Provided data:
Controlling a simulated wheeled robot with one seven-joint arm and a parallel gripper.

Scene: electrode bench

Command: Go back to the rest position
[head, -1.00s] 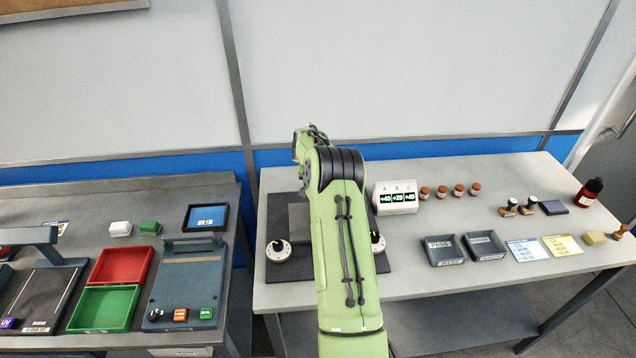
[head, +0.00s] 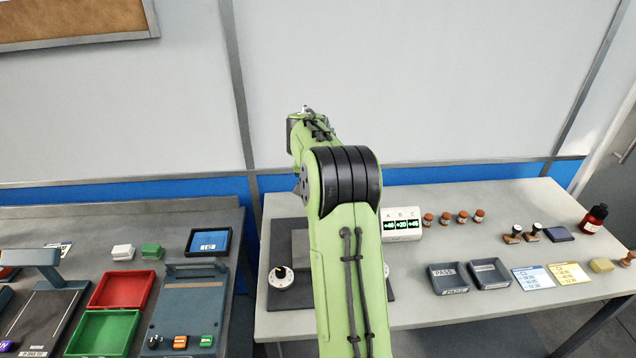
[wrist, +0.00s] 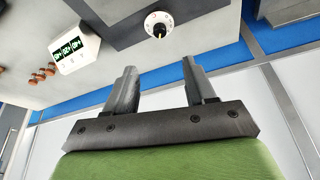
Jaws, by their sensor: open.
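My gripper (wrist: 158,92) shows in the wrist view with its two fingers apart and nothing between them. In the head view my green arm stands raised over the right bench, and it hides the gripper's fingers. Below the arm is a dark mat with a grey block and a white dial (head: 281,279). One white dial (wrist: 159,24) also shows in the wrist view, beyond the fingertips and apart from them. A white display box (head: 402,225) with green digits stands right of the arm; it shows in the wrist view too (wrist: 75,48).
The right bench also holds several brown-capped bottles (head: 444,218), two grey trays (head: 449,279), stamps (head: 514,234), cards and a dark red bottle (head: 594,218). The left bench holds a red tray (head: 121,290), a green tray (head: 102,334) and a tablet (head: 208,241). A wall stands behind.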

Exercise: Write out the lines running from the one that contains "Command: Go back to the rest position" through the one that contains "[wrist, +0.00s]", ends included, and nothing else. Pictures stay out of the copy.

Response:
Command: Go back to the rest position
[head, -1.00s] 
[head, +0.00s] 
[wrist, +0.00s] 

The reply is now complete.